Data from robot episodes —
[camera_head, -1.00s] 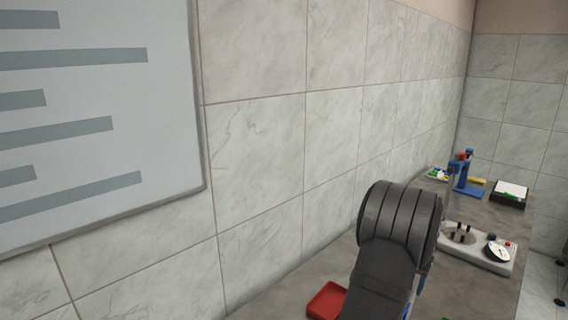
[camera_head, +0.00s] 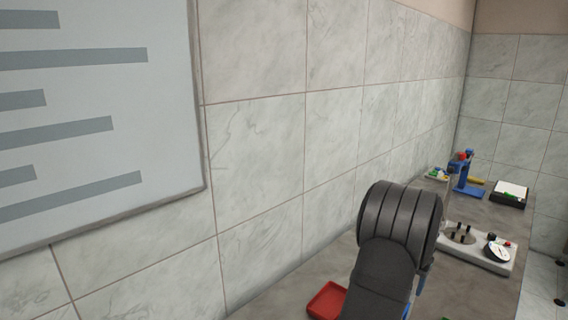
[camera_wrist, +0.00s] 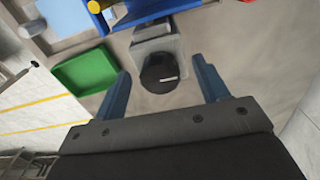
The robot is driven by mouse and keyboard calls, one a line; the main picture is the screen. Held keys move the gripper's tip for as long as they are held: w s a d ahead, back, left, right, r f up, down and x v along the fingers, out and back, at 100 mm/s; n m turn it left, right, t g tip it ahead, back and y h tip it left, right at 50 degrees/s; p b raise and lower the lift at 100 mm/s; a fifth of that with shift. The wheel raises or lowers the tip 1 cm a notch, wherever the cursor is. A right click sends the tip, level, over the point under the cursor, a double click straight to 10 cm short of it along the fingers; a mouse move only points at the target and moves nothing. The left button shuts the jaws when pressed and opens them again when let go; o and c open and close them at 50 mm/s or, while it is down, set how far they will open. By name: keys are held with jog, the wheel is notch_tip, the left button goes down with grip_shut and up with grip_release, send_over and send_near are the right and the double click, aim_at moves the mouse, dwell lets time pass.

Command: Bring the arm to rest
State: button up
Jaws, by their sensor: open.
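My gripper (camera_wrist: 164,88) shows in the wrist view with its two blue fingers spread wide and nothing held between them. Past the fingertips is a grey block-like fixture with a round black top (camera_wrist: 160,73). The fingers are apart from it in the picture; the exact distance cannot be told.
A green tray (camera_wrist: 86,74) lies left of the fixture, and a blue frame (camera_wrist: 135,12) stands beyond it. In the head view the bench holds a red tray (camera_head: 327,301), a pale fixture with a dial (camera_head: 480,249), a blue stand (camera_head: 467,178) and a black box (camera_head: 509,193).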

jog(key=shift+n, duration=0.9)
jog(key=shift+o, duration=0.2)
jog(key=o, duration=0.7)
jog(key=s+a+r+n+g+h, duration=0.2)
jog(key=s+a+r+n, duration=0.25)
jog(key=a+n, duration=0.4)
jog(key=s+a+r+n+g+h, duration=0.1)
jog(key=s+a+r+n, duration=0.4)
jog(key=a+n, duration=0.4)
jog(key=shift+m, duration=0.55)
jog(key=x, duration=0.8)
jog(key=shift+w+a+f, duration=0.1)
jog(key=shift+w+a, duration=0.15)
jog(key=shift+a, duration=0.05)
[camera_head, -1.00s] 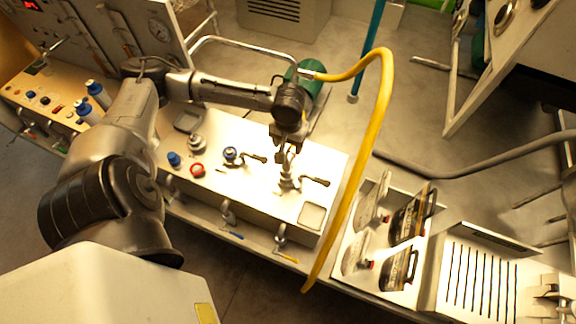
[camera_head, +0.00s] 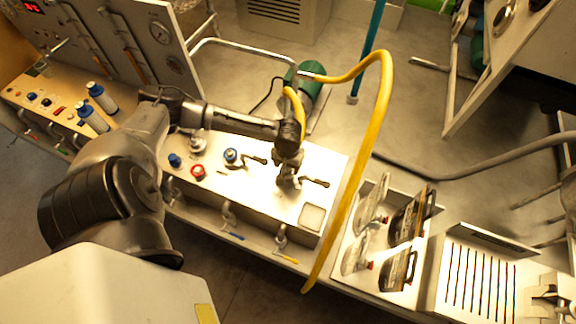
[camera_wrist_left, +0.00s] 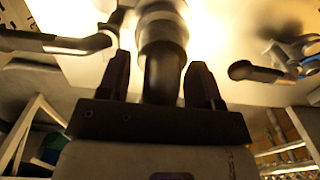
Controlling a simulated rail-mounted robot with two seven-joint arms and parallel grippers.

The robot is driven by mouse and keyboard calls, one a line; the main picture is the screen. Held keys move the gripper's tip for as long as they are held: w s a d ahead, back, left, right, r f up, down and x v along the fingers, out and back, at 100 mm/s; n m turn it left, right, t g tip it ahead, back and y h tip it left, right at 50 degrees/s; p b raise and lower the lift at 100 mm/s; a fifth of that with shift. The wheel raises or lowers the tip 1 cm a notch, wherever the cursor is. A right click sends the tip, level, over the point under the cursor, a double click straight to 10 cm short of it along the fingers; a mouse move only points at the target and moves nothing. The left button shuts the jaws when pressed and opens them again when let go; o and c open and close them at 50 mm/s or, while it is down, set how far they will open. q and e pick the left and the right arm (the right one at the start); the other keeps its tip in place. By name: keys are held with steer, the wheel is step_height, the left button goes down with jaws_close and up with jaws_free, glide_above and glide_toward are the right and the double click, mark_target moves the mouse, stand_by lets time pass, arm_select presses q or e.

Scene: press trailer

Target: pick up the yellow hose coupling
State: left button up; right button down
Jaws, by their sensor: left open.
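A yellow hose (camera_head: 373,115) arches from beside the green cylinder (camera_head: 314,88) over the bench's right end and down its front. A short yellow length (camera_head: 294,102) shows just behind my left wrist. No separate yellow coupling can be made out clearly. My left gripper (camera_head: 287,164) is open and points down at a metal fitting on the white bench top (camera_head: 252,190). In the left wrist view, a dark cylinder with a grey collar (camera_wrist_left: 162,40) stands between my left fingers (camera_wrist_left: 158,84); whether they touch it I cannot tell. My right gripper is not in view.
Lever handles (camera_head: 315,182) flank the fitting. A red knob (camera_head: 198,172) and blue knobs (camera_head: 174,160) stand on the bench to the left. A rack with dark-handled plates (camera_head: 408,215) and a slotted tray (camera_head: 480,285) lie right. Floor behind the bench is mostly clear.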

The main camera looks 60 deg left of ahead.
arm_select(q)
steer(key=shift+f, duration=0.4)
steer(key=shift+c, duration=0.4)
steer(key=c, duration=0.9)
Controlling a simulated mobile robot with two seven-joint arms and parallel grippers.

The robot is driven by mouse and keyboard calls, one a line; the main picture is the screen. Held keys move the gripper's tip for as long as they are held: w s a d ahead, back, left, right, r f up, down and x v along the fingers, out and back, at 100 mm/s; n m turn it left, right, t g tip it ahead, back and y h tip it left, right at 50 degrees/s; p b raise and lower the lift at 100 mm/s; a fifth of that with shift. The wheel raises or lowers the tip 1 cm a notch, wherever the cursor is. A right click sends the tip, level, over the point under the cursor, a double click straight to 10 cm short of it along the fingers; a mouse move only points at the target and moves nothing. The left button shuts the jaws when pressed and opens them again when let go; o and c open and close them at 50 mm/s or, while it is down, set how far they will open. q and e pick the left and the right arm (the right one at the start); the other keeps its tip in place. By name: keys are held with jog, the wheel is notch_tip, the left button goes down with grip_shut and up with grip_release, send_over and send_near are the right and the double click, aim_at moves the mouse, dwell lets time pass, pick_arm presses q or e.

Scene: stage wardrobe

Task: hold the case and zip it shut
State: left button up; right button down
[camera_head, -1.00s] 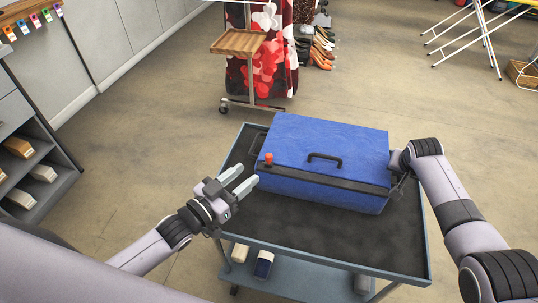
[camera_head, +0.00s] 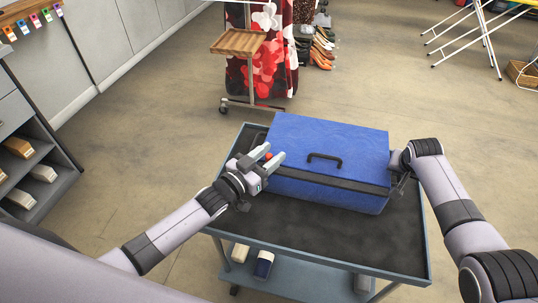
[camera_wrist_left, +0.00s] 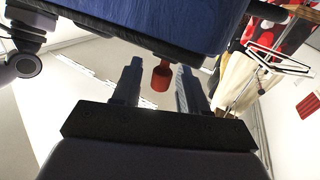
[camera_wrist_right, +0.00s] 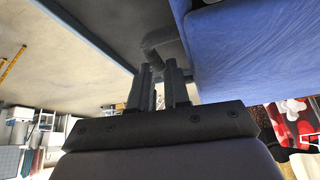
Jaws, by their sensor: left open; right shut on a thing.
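The blue case (camera_head: 345,150) with a black top handle lies closed-looking on the cart. A dark zip band (camera_head: 335,184) runs along its front edge. The small orange-red zip pull (camera_head: 268,156) is at the band's left end. My left gripper (camera_head: 275,157) is open, its fingers on either side of the pull. In the left wrist view the red pull (camera_wrist_left: 161,75) stands between the open fingers. My right gripper (camera_head: 403,171) is at the case's right end; in the right wrist view its fingers (camera_wrist_right: 163,85) are shut on a dark side handle (camera_wrist_right: 163,45).
The case rests on a dark-topped cart (camera_head: 330,238) with a raised blue-grey rim. Free room lies in front of the case. A rack with a wooden tray (camera_head: 238,42) stands behind. A shelf unit (camera_head: 30,150) is at far left.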

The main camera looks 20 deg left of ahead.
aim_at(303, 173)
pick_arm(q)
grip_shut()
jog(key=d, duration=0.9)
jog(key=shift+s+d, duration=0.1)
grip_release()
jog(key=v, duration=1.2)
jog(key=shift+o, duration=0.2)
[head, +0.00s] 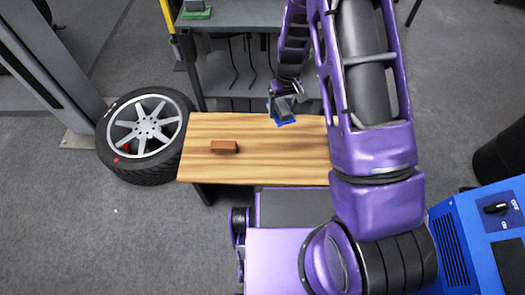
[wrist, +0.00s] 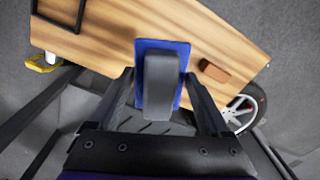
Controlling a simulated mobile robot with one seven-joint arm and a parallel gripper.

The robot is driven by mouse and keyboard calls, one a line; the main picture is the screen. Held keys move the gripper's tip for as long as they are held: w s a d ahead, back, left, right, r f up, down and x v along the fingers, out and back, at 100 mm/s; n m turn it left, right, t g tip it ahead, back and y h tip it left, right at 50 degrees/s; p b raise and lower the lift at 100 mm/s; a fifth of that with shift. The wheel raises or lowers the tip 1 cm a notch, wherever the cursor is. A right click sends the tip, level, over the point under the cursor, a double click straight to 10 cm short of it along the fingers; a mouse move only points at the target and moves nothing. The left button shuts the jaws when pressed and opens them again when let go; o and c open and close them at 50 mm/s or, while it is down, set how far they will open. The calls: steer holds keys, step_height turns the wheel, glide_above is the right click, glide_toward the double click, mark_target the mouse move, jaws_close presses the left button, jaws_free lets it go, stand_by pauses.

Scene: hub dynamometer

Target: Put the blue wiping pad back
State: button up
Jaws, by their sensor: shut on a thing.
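The blue wiping pad (head: 287,123) has a flat blue base and a grey handle on top. My gripper (head: 282,106) is shut on it, above the back right part of the wooden bench top (head: 255,170). In the wrist view the pad's blue base (wrist: 149,46) shows around the grey handle, which sits between the fingers of my gripper (wrist: 158,78). I cannot tell how far the pad is above the wood. My arm covers the right end of the bench in the head view.
A brown block (head: 224,147) lies on the bench, left of the pad. A similar pad with a green base (head: 196,14) rests on the grey shelf unit behind. A wheel (head: 145,130) lies left of the bench. A blue machine (head: 460,235) stands front right.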

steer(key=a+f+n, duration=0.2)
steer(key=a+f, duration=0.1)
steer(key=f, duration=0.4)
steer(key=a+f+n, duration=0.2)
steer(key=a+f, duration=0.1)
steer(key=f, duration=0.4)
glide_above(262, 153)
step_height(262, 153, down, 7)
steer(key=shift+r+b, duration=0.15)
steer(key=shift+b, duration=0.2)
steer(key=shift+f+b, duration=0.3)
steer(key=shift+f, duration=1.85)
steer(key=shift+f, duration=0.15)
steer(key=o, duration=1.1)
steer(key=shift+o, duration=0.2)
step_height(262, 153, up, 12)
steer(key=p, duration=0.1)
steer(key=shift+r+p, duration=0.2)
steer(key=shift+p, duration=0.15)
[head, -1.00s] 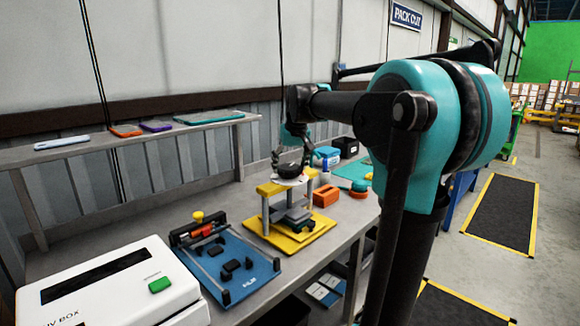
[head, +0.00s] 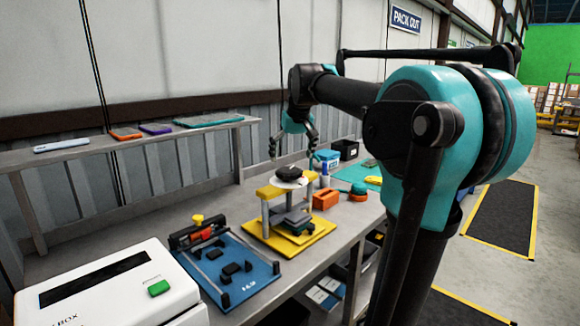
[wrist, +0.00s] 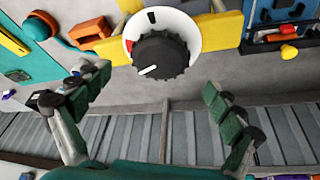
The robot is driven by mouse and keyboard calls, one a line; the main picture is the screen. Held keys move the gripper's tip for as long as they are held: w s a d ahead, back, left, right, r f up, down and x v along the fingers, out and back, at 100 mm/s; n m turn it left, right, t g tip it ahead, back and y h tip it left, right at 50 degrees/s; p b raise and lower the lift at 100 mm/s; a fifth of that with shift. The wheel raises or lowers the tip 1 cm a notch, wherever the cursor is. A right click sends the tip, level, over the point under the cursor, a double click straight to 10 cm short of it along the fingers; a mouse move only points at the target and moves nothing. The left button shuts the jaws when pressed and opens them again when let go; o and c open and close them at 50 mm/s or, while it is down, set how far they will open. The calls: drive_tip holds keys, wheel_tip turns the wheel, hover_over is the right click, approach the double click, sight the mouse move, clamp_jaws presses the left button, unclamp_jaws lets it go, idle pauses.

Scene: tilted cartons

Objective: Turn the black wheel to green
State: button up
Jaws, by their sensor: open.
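The black wheel (head: 290,171) is a ribbed knob on a white round dial (head: 296,184), on top of a yellow bridge (head: 270,191). In the wrist view the wheel (wrist: 162,58) has a white pointer line at its lower left edge. The white dial (wrist: 190,25) shows a red mark at the left and a black mark at the top; I see no green on it. My gripper (head: 292,151) is open and empty above the wheel, fingers spread wide. In the wrist view the gripper's fingers (wrist: 156,80) stand apart below the wheel, not touching it.
A blue fixture plate (head: 232,285) and a white box with a green button (head: 100,290) stand to the left. An orange block (head: 326,198) and a teal-and-orange round item (head: 358,192) lie right of the bridge. A shelf (head: 60,155) runs behind along the wall.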

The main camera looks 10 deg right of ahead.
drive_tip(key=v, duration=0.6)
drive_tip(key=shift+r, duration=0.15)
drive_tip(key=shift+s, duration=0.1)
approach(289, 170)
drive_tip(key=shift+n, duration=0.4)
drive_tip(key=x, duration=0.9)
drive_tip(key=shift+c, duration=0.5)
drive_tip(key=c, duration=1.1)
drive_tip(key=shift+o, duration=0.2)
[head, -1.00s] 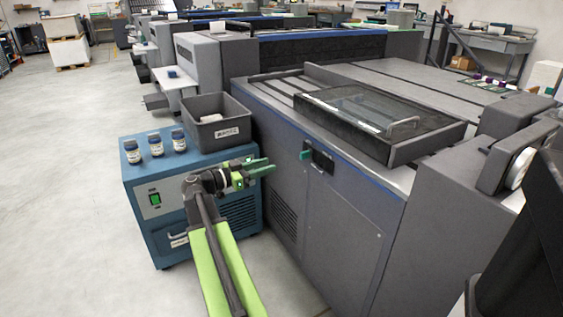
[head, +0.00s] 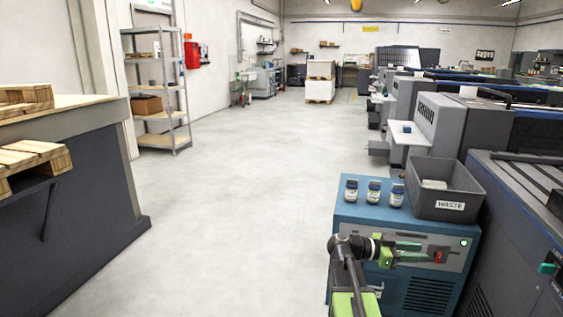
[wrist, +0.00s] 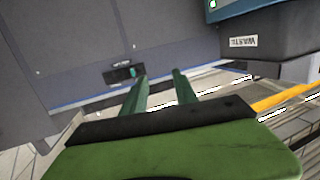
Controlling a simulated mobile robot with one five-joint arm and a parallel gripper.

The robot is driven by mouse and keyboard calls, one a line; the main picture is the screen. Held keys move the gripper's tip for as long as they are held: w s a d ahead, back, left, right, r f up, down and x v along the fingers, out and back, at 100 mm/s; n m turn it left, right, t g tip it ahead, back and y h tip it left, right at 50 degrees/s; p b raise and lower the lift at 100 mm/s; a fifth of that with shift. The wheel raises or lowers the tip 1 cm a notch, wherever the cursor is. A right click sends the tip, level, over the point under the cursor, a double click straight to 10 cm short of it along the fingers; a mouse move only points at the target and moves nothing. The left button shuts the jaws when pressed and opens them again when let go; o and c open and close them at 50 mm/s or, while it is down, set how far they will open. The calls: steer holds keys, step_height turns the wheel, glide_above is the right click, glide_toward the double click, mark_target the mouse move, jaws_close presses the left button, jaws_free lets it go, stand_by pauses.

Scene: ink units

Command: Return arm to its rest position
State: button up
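My gripper (head: 425,252) is in front of the blue cabinet (head: 345,218) in the head view, its green fingers pointing right. My arm reaches up to it from the bottom of the picture, with a lime-green link (head: 357,303). In the wrist view my gripper (wrist: 160,76) shows two green fingers apart, with nothing held between them. Beyond them is a grey machine panel with a small dark latch plate (wrist: 120,75). The task names no other object.
Three small jars (head: 374,190) and a grey waste bin (head: 465,192) stand on the cabinet. A grey press (head: 520,225) stands close on the right. A counter with pallets (head: 85,210) is at left. Open floor (head: 230,200) lies between.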

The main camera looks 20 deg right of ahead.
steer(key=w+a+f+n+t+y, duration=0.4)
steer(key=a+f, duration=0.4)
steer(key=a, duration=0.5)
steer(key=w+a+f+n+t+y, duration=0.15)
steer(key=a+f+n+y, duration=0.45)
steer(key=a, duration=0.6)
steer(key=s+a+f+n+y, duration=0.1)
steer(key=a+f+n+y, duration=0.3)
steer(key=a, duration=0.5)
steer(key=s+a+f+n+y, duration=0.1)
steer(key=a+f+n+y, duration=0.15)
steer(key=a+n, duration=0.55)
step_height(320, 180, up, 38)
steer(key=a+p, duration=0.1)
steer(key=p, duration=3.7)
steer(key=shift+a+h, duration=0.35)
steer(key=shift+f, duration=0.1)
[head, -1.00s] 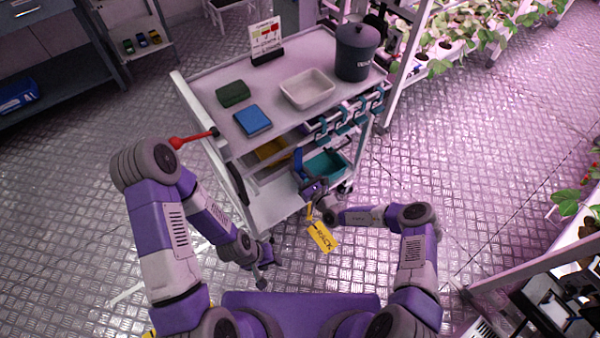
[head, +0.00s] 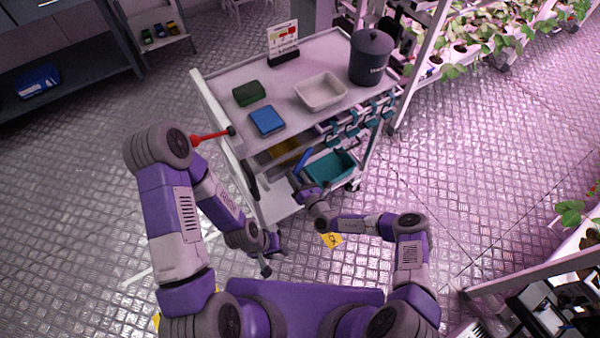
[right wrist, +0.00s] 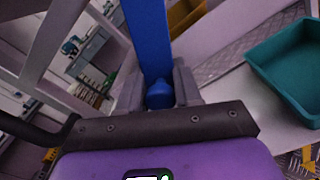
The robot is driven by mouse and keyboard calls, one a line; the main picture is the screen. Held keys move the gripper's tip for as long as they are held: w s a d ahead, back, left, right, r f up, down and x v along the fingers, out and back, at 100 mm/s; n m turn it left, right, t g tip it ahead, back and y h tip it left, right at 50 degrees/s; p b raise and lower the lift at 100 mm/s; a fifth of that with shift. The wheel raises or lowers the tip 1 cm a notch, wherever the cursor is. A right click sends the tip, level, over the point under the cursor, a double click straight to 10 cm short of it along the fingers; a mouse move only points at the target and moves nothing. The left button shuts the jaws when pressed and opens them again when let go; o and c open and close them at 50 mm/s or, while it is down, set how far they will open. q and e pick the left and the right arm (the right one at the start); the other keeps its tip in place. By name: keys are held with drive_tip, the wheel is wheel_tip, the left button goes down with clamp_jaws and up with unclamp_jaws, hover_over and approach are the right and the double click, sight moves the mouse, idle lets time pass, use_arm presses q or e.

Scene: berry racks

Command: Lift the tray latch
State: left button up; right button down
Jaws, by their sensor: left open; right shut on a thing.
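A blue bar (head: 302,161) with a rounded lower end stands tilted beside the cart's lower level. In the right wrist view the bar (right wrist: 148,40) runs up from between the fingers. My right gripper (head: 303,183) is shut on it, with the fingers (right wrist: 159,90) at either side of its lower end. The bar's upper attachment is not clear. A teal tray (head: 331,167) lies on the lower shelf, right of the bar. It shows at right in the wrist view (right wrist: 289,70). My left gripper (head: 266,269) is open and empty, low by the cart's near corner.
The cart's top (head: 300,68) carries a white tray (head: 321,92), a dark lidded bin (head: 370,58), a green box (head: 249,93), a blue box (head: 267,120) and a sign (head: 283,42). Teal clips (head: 352,128) line its side. A yellow tag (head: 332,240) shows below my right wrist.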

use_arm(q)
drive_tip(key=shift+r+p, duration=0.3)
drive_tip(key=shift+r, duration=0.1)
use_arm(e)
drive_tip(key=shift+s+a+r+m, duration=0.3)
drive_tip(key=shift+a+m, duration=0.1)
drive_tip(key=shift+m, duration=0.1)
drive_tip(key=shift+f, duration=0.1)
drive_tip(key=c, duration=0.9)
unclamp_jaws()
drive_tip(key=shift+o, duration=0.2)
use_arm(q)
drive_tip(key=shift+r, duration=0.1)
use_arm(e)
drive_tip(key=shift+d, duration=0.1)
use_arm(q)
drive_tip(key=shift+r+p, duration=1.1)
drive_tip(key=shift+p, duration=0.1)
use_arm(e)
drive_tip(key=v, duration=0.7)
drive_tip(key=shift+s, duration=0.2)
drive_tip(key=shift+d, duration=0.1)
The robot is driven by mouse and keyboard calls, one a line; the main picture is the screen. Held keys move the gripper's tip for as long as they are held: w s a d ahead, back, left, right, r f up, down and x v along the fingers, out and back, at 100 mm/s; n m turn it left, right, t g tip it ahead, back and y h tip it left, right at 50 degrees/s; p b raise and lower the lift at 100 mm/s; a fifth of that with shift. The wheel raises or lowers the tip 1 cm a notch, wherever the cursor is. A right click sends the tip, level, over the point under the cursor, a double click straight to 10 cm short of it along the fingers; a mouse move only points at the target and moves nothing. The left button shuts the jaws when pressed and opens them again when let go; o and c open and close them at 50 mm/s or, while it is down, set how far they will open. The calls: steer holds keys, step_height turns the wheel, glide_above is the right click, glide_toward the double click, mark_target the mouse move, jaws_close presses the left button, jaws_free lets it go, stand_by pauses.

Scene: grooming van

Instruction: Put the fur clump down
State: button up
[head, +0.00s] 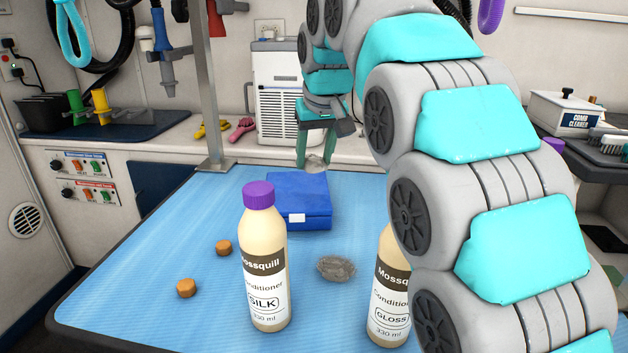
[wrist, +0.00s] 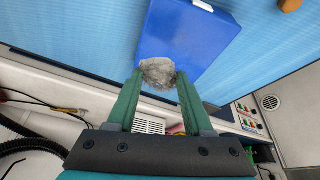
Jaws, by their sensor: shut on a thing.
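My gripper (head: 315,158) is at the far side of the blue grooming table (head: 150,260), pointing down. In the wrist view its green fingers (wrist: 158,76) are shut on a grey fur clump (wrist: 157,71). The held clump also shows, small and partly hidden, in the head view (head: 316,163), just above or behind the blue case (head: 300,190). The case (wrist: 188,38) lies behind the clump in the wrist view; whether they touch I cannot tell. A second grey fur clump (head: 336,268) lies on the table between two bottles.
A purple-capped SILK conditioner bottle (head: 264,265) and a GLOSS bottle (head: 388,300), partly behind my arm, stand at the front. Two small orange-brown discs (head: 186,288) (head: 223,247) lie to the left. A metal post (head: 207,90) rises at the back edge. The table's left side is mostly clear.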

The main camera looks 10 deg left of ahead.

Direction — List every line above that contains the word "Controlling".

Complete answer —
Controlling a simulated rail-mounted robot with two seven-joint arms and parallel grippers.
Controlling a simulated mobile robot with two seven-joint arms and parallel grippers.
Controlling a simulated mobile robot with one seven-joint arm and a parallel gripper.
Controlling a simulated mobile robot with one five-joint arm and a parallel gripper.

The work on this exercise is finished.